Sıkıntılı musibetlerimi hiçe indiren bir hakikatli tesellidir

Birinci: Hakkımızdaki zahmet rahmete dönmesi.

İkinci: Kader adaleti içinde rıza ve teslim ferahı.

Üçüncü: İnayet-i hâssanın Nurcular hakkında hususiyetindeki sevinç.

Dördüncü: Geçici olmasından zevalinde lezzet.

Beşinci: Ehemmiyetli sevaplar.

Altıncı: Vazife-i İlahiyeye karışmamak.

Yedinci: En şiddetli hücumdan en az meşakkat ve küçük yaralar.

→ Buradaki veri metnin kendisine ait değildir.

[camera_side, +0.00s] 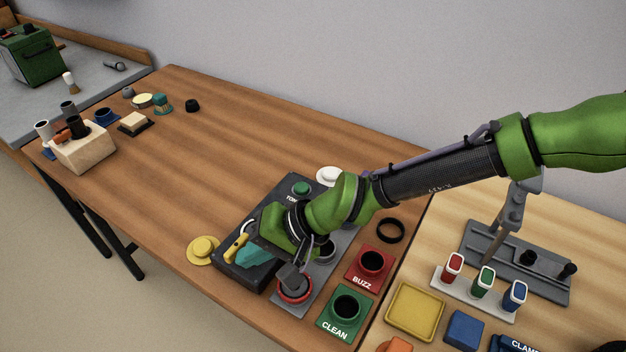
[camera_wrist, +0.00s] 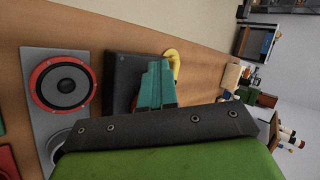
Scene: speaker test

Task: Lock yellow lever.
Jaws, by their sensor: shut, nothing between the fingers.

Sekizinci: Sair musibetzedelere nisbeten çok derece hafif.

Dokuzuncu: Nur ve iman hizmetinde şiddetli imtihanından çıkan yüksek ilanatın tesiratındaki sürur.

Dokuz adet manevî sevinçler, öyle teskin edici bir merhem ve tatlı bir ilaçtır ki tarif edilmez, ağır elemlerimizi teskin ediyor.

Said Nursî

***

بِاسْمِهٖ سُبْحَانَهُ

Aziz, sıddık kardeşlerim!

Evvela: Haccı men’eden, zemzemi döktüren, hakkımızda eşedd-i zulme müsaadekâr davranan ve Zülfikar ve Siracünnur’un müsaderesine ehemmiyet vermeyen ve bizi garazkârane, kanunsuz tazip eden memurları terfi ettirip hanemizden çıkan mazlumane lisan-ı hal ile yüksek ağlamamızı ve sesimizi işitmeyen bir müstebit kabinenin zamanında en rahat yer hapistir. Yalnız mümkün olsa başka hapse naklolsak tam selâmet olur.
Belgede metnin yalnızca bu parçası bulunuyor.